TASK TO COMPLETE |
Exactly as written, quote every line that follows, skipping the images.
○ ○ ○ ○ ○
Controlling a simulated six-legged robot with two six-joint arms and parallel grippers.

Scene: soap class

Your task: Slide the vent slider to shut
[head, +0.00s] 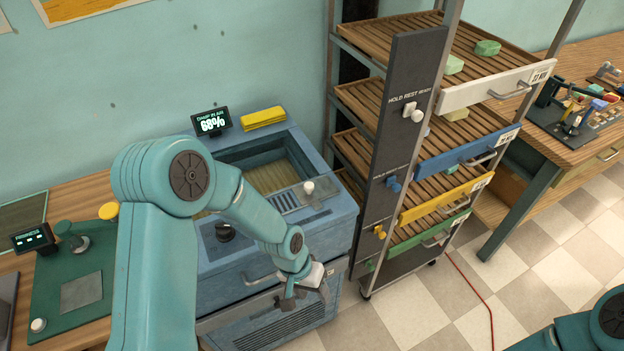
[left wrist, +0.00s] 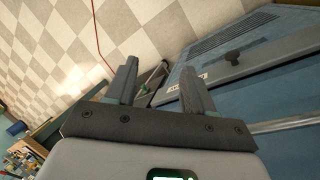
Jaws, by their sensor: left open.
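The vent slider (head: 318,193) looks like a grey plate with a pale round knob on the top right of the blue cabinet (head: 345,222). Dark slots of the vent (head: 284,201) show uncovered just left of the plate. My left gripper (head: 308,291) is open and empty, low in front of the cabinet, below the slider and apart from it. In the left wrist view its two fingers (left wrist: 158,82) are spread, with the floor and part of a grey-blue front behind. The slider cannot be made out there. My right gripper is out of view.
A slatted rack (head: 400,150) with coloured drawer fronts stands close right of the cabinet. A dark knob (head: 226,231) and a front handle (head: 262,279) are on the cabinet. A display (head: 211,121) and yellow block (head: 263,117) stand behind. A louvred front (left wrist: 225,36) shows in the wrist view.

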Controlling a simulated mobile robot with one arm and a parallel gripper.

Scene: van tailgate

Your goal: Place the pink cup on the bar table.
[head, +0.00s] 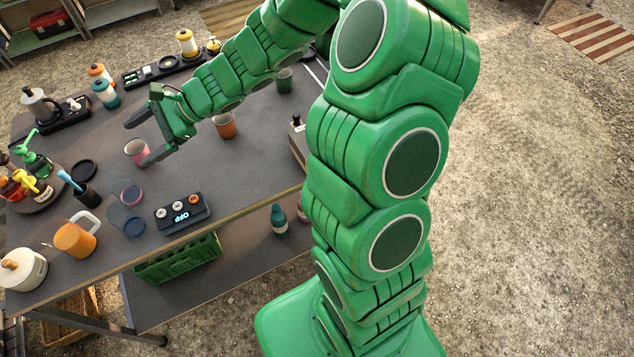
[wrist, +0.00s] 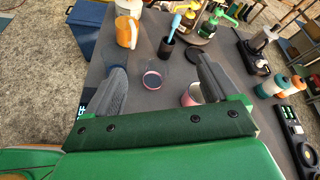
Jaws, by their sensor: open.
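The pink cup (head: 135,147) stands upright on a grey-topped table (head: 262,150). My gripper (head: 136,142) is open above the table, with its jaws spread near the cup. In the wrist view the pink cup (wrist: 187,97) shows beside and partly behind the right finger, off the middle of the gap between the fingers (wrist: 162,72). The cup does not look gripped. I cannot tell whether a finger touches it. No other table is clearly recognisable as the bar table.
Clear glasses (head: 126,221) and a control box (head: 182,212) stand in front of the cup. An orange cup (head: 226,130) and a green cup (head: 284,84) stand to its right.

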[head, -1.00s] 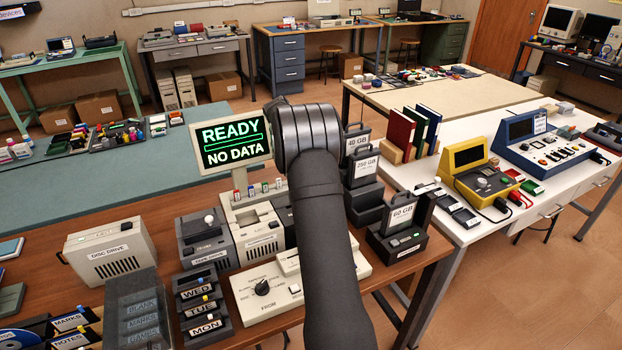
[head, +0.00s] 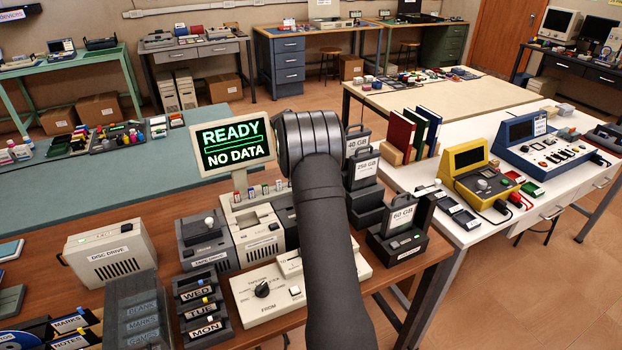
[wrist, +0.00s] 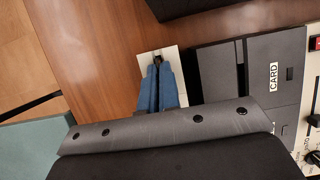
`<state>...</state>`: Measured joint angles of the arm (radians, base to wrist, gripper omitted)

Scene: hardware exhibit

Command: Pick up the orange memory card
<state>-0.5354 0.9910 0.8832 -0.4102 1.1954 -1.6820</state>
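I cannot make out an orange memory card for certain in either view. A row of small coloured cards (head: 265,189) stands upright in the cream rack below the READY / NO DATA screen; their colours are hard to tell at this size. My gripper (wrist: 158,68) shows in the wrist view as two blue fingers drawn close together, with only a narrow line between them and no orange between them. The fingertips lie over a small cream plate (wrist: 172,54) beside a dark unit marked CARD (wrist: 272,77). In the head view my arm hides the gripper.
The READY / NO DATA screen (head: 232,143) stands left of my arm. Dark drive docks (head: 398,243) stand close on its right. A cream control box (head: 262,292) and disc drive (head: 112,250) share the brown bench. Bare wood (wrist: 95,60) shows left of the fingers.

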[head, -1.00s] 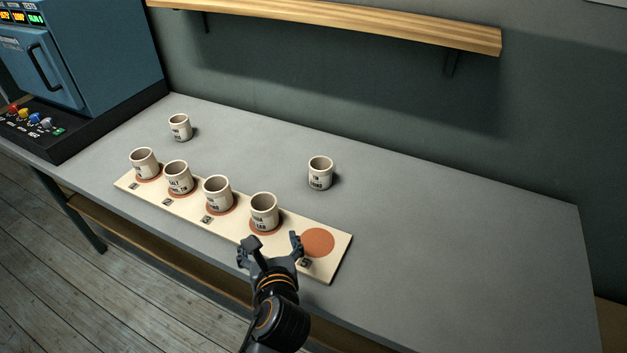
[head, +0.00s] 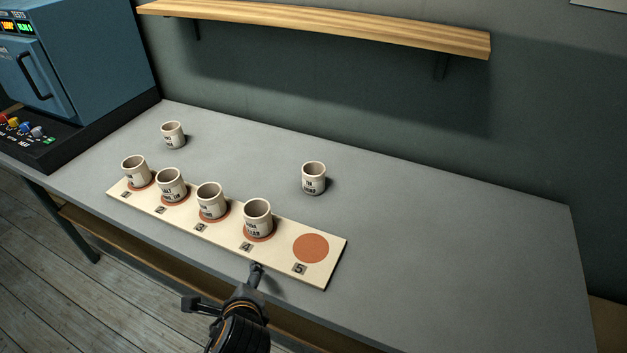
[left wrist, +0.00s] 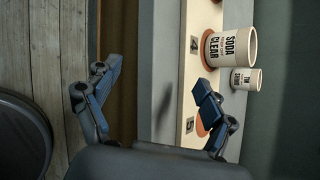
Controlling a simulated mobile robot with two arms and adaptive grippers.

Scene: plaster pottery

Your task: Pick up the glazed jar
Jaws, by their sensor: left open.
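Several similar pale jars with dark lettering stand on the table; I cannot tell which is the glazed one. The jar at spot 4 (head: 257,219) reads SODA CLEAR in the left wrist view (left wrist: 231,48). Other jars stand at spot 1 (head: 135,170), spot 2 (head: 172,185) and spot 3 (head: 211,201). Two stand off the board, at back left (head: 172,134) and back right (head: 313,177). My left gripper (head: 222,285) is open and empty at the table's front edge, before the board. Its spread fingers show in the left wrist view (left wrist: 150,82). My right gripper is out of view.
The cream board (head: 328,275) has numbered orange discs; the disc at spot 5 (head: 311,248) is bare. A blue kiln-like box (head: 100,60) stands at the left. A wooden shelf (head: 330,28) hangs on the wall. The table's right side (head: 460,250) is clear.

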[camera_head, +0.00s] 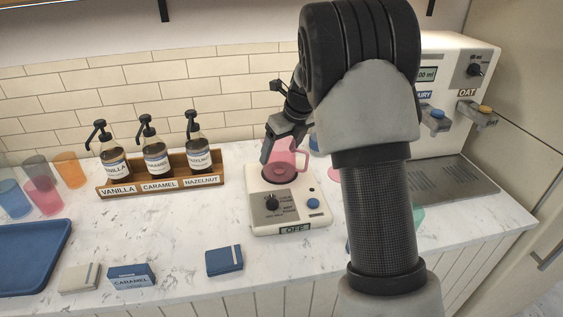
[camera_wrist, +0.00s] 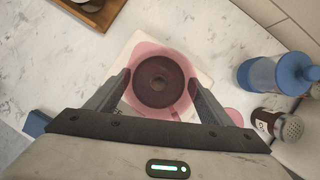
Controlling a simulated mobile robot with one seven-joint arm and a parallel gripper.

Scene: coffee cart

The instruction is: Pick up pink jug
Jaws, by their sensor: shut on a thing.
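The pink jug (camera_head: 285,163) is see-through and stands upright on the white appliance (camera_head: 258,212) with a dial and an OFF label. My gripper (camera_head: 287,143) comes down over it from above. In the wrist view my gripper (camera_wrist: 160,95) has one finger on each side of the pink jug (camera_wrist: 150,52), shut on it. The wrist view looks straight down into the jug, where a dark round base with a central hub shows. My arm hides part of the counter to the right of the jug in the head view.
A wooden rack (camera_head: 165,183) with vanilla, caramel and hazelnut pump bottles stands left. A milk dispenser (camera_head: 455,95) stands right. Coloured cups (camera_head: 40,197) and a blue tray (camera_head: 32,255) are far left. A blue bottle (camera_wrist: 262,75) and a shaker (camera_wrist: 287,127) stand beside the jug.
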○ ○ ○ ○ ○
RESULT OF THE TASK |
Controlling a simulated six-legged robot with two six-joint arms and parallel grippers.

Scene: soap class

Your task: Slide the vent slider to shut
[head, +0.00s] 
[left wrist, +0.00s] 
Jaws, by their sensor: left open.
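The vent slider (head: 318,193) looks like a grey plate with a pale round knob on the top right of the blue cabinet (head: 345,222). Dark slots of the vent (head: 284,201) show uncovered just left of the plate. My left gripper (head: 308,291) is open and empty, low in front of the cabinet, below the slider and apart from it. In the left wrist view its two fingers (left wrist: 158,82) are spread, with the floor and part of a grey-blue front behind. The slider cannot be made out there. My right gripper is out of view.
A slatted rack (head: 400,150) with coloured drawer fronts stands close right of the cabinet. A dark knob (head: 226,231) and a front handle (head: 262,279) are on the cabinet. A display (head: 211,121) and yellow block (head: 263,117) stand behind. A louvred front (left wrist: 225,36) shows in the wrist view.

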Controlling a simulated mobile robot with one arm and a parallel gripper.

Scene: van tailgate

Your goal: Place the pink cup on the bar table.
[head, +0.00s] 
[wrist, +0.00s] 
Jaws, by their sensor: open.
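The pink cup (head: 135,147) stands upright on a grey-topped table (head: 262,150). My gripper (head: 136,142) is open above the table, with its jaws spread near the cup. In the wrist view the pink cup (wrist: 187,97) shows beside and partly behind the right finger, off the middle of the gap between the fingers (wrist: 162,72). The cup does not look gripped. I cannot tell whether a finger touches it. No other table is clearly recognisable as the bar table.
Clear glasses (head: 126,221) and a control box (head: 182,212) stand in front of the cup. An orange cup (head: 226,130) and a green cup (head: 284,84) stand to its right.

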[head, -1.00s] 
[head, +0.00s] 
[wrist, +0.00s] 
`<state>...</state>`: Measured joint angles of the arm (radians, base to wrist, gripper omitted)

Scene: hardware exhibit

Command: Pick up the orange memory card
<state>-0.5354 0.9910 0.8832 -0.4102 1.1954 -1.6820</state>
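I cannot make out an orange memory card for certain in either view. A row of small coloured cards (head: 265,189) stands upright in the cream rack below the READY / NO DATA screen; their colours are hard to tell at this size. My gripper (wrist: 158,68) shows in the wrist view as two blue fingers drawn close together, with only a narrow line between them and no orange between them. The fingertips lie over a small cream plate (wrist: 172,54) beside a dark unit marked CARD (wrist: 272,77). In the head view my arm hides the gripper.
The READY / NO DATA screen (head: 232,143) stands left of my arm. Dark drive docks (head: 398,243) stand close on its right. A cream control box (head: 262,292) and disc drive (head: 112,250) share the brown bench. Bare wood (wrist: 95,60) shows left of the fingers.

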[head, -1.00s] 
[head, +0.00s] 
[left wrist, +0.00s] 
Controlling a simulated mobile robot with two arms and adaptive grippers.

Scene: plaster pottery

Your task: Pick up the glazed jar
Jaws, by their sensor: left open.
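Several similar pale jars with dark lettering stand on the table; I cannot tell which is the glazed one. The jar at spot 4 (head: 257,219) reads SODA CLEAR in the left wrist view (left wrist: 231,48). Other jars stand at spot 1 (head: 135,170), spot 2 (head: 172,185) and spot 3 (head: 211,201). Two stand off the board, at back left (head: 172,134) and back right (head: 313,177). My left gripper (head: 222,285) is open and empty at the table's front edge, before the board. Its spread fingers show in the left wrist view (left wrist: 150,82). My right gripper is out of view.
The cream board (head: 328,275) has numbered orange discs; the disc at spot 5 (head: 311,248) is bare. A blue kiln-like box (head: 100,60) stands at the left. A wooden shelf (head: 330,28) hangs on the wall. The table's right side (head: 460,250) is clear.

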[camera_head, +0.00s] 
[camera_wrist, +0.00s] 
Controlling a simulated mobile robot with one seven-joint arm and a parallel gripper.

Scene: coffee cart

The instruction is: Pick up pink jug
Jaws, by their sensor: shut on a thing.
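The pink jug (camera_head: 285,163) is see-through and stands upright on the white appliance (camera_head: 258,212) with a dial and an OFF label. My gripper (camera_head: 287,143) comes down over it from above. In the wrist view my gripper (camera_wrist: 160,95) has one finger on each side of the pink jug (camera_wrist: 150,52), shut on it. The wrist view looks straight down into the jug, where a dark round base with a central hub shows. My arm hides part of the counter to the right of the jug in the head view.
A wooden rack (camera_head: 165,183) with vanilla, caramel and hazelnut pump bottles stands left. A milk dispenser (camera_head: 455,95) stands right. Coloured cups (camera_head: 40,197) and a blue tray (camera_head: 32,255) are far left. A blue bottle (camera_wrist: 262,75) and a shaker (camera_wrist: 287,127) stand beside the jug.

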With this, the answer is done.